## TASK REQUIREMENTS:
Your task is to copy a single run of lines that starts at the line with "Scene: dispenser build" and stops at the line with "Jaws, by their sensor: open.", keeping both ends. Copy nothing else.

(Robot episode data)
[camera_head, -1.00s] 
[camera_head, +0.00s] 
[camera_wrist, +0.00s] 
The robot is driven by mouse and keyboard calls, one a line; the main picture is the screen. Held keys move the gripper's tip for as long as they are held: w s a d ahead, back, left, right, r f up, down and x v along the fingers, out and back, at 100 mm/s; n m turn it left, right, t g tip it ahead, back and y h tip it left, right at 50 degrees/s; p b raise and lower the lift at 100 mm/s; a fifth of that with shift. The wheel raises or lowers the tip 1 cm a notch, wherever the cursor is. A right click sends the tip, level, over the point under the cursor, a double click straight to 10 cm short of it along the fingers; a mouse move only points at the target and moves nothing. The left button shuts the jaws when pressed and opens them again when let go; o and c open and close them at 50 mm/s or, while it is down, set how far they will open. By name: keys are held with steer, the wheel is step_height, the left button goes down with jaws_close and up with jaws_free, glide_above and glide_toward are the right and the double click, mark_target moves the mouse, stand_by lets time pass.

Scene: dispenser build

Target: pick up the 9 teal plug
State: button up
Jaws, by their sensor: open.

==

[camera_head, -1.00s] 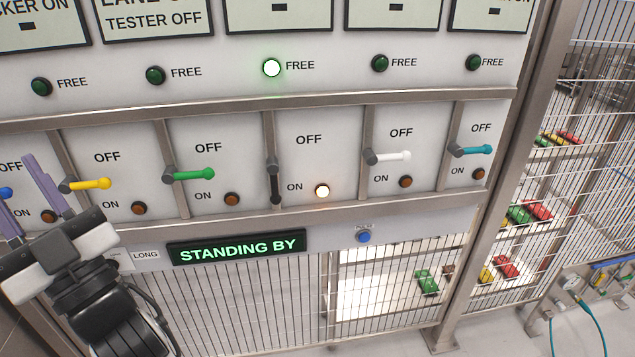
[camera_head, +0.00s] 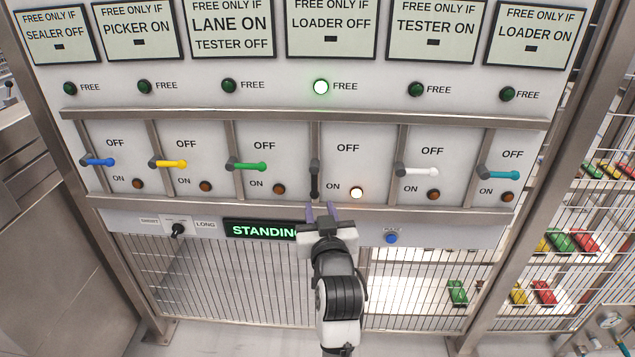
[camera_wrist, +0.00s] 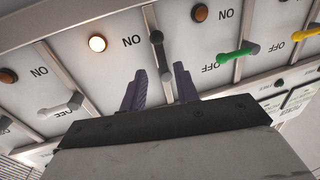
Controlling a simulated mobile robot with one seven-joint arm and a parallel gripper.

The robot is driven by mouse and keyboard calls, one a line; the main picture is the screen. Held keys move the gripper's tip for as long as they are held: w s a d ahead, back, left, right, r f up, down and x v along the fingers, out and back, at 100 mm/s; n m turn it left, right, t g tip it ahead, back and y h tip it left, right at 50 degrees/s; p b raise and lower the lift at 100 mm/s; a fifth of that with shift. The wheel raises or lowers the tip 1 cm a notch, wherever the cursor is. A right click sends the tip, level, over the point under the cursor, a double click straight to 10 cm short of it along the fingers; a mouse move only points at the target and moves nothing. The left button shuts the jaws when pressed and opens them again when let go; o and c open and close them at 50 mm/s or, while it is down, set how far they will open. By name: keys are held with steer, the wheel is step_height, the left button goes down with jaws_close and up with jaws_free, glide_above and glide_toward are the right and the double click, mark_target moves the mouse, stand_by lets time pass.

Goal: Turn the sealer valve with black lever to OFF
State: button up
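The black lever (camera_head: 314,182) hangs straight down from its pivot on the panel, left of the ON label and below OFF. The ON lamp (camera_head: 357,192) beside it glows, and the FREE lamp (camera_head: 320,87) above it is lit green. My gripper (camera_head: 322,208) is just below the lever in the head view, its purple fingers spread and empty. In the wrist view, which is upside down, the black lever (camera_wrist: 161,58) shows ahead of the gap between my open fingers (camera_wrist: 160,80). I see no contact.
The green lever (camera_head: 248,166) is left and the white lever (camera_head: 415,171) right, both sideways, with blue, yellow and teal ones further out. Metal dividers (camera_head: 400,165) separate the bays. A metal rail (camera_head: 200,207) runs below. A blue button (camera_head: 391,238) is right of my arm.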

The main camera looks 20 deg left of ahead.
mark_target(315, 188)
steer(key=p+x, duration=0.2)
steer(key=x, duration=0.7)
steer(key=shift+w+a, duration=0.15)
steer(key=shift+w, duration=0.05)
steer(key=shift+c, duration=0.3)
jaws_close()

## FINISHED TASK:
Scene: dispenser build

Target: pick up the 9 teal plug
State: button up
Jaws, by their sensor: open.

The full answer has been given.